Mektubat

Mektubat, 356. Sayfa

Cennetin herbir nev'inden birer mehâsini gösterecek bir tarz-ı libası, kendilerine ve hurilerine, rahmet-i İlâhiye tarafından giydirilecek. Ve o müteaddit hulleler bir cinsten, bir neviden olmadığına delil, şu mealdeki hadîstir ki:
"Huriler yetmiş hulle giydikleri halde, bacaklarındaki ilikleri görünür, setretmiyor."1
Demek, en üstündeki hulleden, tâ en alttaki hulleye kadar, ayrı ayrı mehâsinle, ayrı ayrı tarzda hissiyâtı ve duyguları zevklendirecek, memnun edecek mertebeler var.
Ehl-i Cehennem ise, nasıl ki dünyada gözüyle, kulağıyla, kalbiyle, eliyle, aklıyla, ve hâkezâ, bütün cihazatıyla günahlar işlemiş; elbette Cehennemde onlara göre elem verecek, azap çektirecek ve küçük bir cehennem hükmüne gelecek muhtelifülcins parçalardan yapılmış elbise giydirilmek, hikmete ve adalete münafi görünmüyor.
BEŞİNCİ NÜKTE
Sual ediyorsunuz ki: "Zaman-ı fetrette Resul-i Ekrem aleyhissalâtü vesselâmın ecdadı bir din ile mütedeyyin miydiler?"
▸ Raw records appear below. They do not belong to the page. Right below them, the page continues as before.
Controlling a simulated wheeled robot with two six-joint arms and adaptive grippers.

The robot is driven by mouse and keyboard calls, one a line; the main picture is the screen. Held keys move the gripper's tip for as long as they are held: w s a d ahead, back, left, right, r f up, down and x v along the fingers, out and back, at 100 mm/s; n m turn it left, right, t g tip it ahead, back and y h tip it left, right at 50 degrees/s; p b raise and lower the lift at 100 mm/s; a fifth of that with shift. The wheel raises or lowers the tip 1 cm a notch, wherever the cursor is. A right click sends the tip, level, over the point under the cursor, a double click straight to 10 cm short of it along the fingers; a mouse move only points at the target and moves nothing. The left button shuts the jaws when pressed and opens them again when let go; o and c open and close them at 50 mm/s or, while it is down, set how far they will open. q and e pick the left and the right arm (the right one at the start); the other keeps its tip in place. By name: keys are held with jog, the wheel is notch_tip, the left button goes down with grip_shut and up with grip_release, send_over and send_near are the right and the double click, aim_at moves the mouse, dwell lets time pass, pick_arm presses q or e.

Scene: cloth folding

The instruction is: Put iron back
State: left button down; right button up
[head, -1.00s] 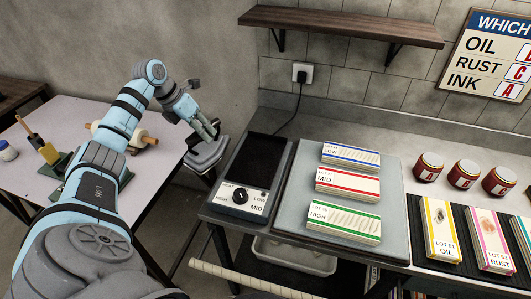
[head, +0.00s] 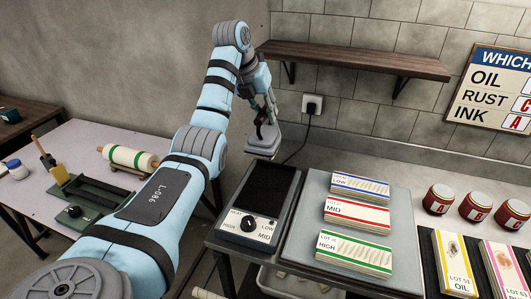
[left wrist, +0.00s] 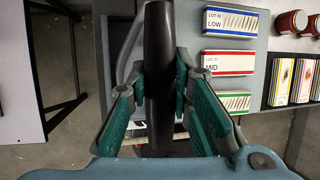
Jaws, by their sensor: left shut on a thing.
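The iron (head: 262,149) has a grey base and a dark handle. My left gripper (head: 268,112) is shut on its handle and holds it near the back end of the black-topped iron rest (head: 268,190). The iron looks raised above the rest; the exact gap is hard to tell. In the left wrist view, the dark handle (left wrist: 159,50) lies between my teal fingers (left wrist: 163,105) and hides part of the iron below. The rest has a dial panel (head: 252,226) at its front. My right gripper is not in view.
A grey board (head: 312,230) with blue, red and green card stacks lies right of the rest. A wooden shelf (head: 360,60) and a plugged-in cord (head: 313,103) are behind. The left table holds a roller (head: 128,158). Red jars (head: 438,198) stand at right.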

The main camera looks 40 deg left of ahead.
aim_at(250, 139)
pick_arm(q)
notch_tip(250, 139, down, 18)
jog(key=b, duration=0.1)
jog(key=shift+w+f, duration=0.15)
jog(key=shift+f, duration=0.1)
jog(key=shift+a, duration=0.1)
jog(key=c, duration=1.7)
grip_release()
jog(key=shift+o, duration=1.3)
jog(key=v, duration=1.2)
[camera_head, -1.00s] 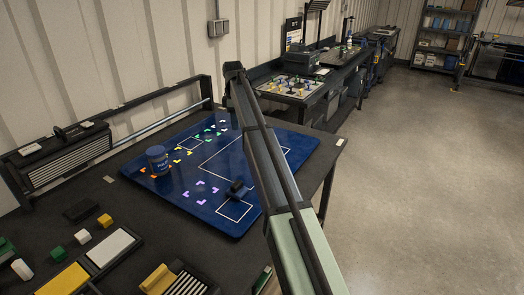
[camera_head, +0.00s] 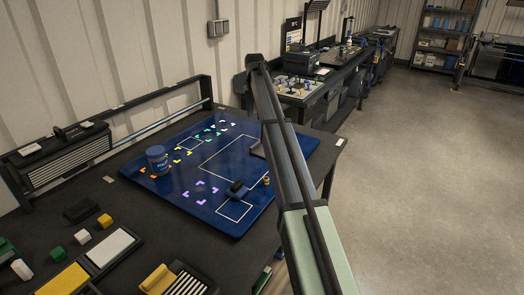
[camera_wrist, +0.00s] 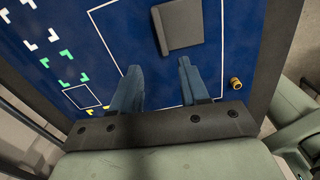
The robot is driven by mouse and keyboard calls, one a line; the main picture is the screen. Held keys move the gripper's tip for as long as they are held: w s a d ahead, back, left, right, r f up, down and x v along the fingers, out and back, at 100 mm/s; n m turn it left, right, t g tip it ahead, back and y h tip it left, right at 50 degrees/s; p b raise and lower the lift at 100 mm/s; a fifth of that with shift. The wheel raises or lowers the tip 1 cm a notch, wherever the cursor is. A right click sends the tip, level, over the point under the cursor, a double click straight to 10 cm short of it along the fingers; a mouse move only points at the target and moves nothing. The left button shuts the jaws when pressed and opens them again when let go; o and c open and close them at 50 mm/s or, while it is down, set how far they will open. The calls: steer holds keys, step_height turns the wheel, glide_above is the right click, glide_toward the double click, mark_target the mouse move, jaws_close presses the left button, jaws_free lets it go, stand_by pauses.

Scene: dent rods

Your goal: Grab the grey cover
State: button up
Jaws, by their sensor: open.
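The grey cover (camera_wrist: 182,24) is a flat, dark grey square plate with a raised lip on one edge. It lies on the blue mat (camera_wrist: 112,32), at the top of the wrist view. In the head view the grey cover (camera_head: 257,150) shows only in part beside my arm. My gripper (camera_wrist: 158,66) is open and empty, with its two blue-grey fingers apart. In the wrist view the fingertips appear just below the cover, with no visible contact.
A small brass fitting (camera_wrist: 236,83) stands on the mat right of my fingers. A blue tin (camera_head: 157,160) stands at the mat's left, and a dark block (camera_head: 237,188) near its front. Coloured blocks and trays fill the bench's lower left.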

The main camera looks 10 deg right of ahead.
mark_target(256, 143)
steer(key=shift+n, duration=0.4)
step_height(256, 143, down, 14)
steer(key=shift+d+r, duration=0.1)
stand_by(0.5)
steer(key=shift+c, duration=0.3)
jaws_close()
Elcevap: Hazret-i İbrahim aleyhisselâmın, bilâhare gaflet ve mânevî zulümat perdeleri altında kalan ve hususî bazı insanlarda cereyan eden bakiye-i dini ile mütedeyyin olduğuna rivâyat vardır.2 Elbette Hazret-i İbrahim aleyhisselâmdan gelen ve Resul-i Ekrem aleyhissalâtü vesselâmı netice veren bir silsile-i nuraniyeyi teşkil eden efrad, elbette din-i hak nurundan lâkayt kalmamışlar ve zulümat-ı küfre mağlûp olmamışlar. Fakat zaman-ı fetrette,
وَمَا كُنَّا مُعَذِّبِينَ حَتّٰى نَبْعَثَ رَسُولاً 1 sırrıyla, ehl-i fetret, ehl-i necattırlar. Bil'ittifak, teferruattaki hatîatlarından muahazeleri yoktur. İmam-ı Şâfiî ve İmam-ı Eş'arîce, küfre de girse, usul-i imanîde bulunmazsa, yine ehl-i necattır. Çünkü teklif-i İlâhî irsal ile olur ve irsal dahi ıttıla ile teklif takarrur eder. Madem gaflet ve mürur-u zaman, enbiya-yı sâlifenin dinlerini setretmiş; o ehl-i fetret zamanına hüccet olamaz. İtaat etse sevap görür; etmezse azap görmez. Çünkü mahfî kaldığı için hüccet olamaz.
ALTINCI NÜKTE
Dersiniz ki: "Resul-i Ekrem aleyhissalâtü vesselâmın ecdadlarından nebî gelmiş midir?"
Elcevap: Hazret-i İsmail aleyhisselâmdan sonra bir nass-ı kat'î yoktur. Ecdadlarından olmayan, yalnız Halid ibni Sinan2 ve Hanzele3 namında iki nebî gelmiştir. Fakat ecdad-ı Nebîden, Kâ'b ibni Lüeyy'in meşhur ve sarih ve tansis tarzındaki bu şiiri ki,
عَلٰى غَفْلَةٍ يَأْتِى النَّبِىُّ مُحَمَّدٌ * فَيُخْبِرُ اَخْبَارًا صَدُوقًا خَبِيرُهَا * 4
demesi, mu'cizekârâne ve nübüvvettârâne bir söze benzer.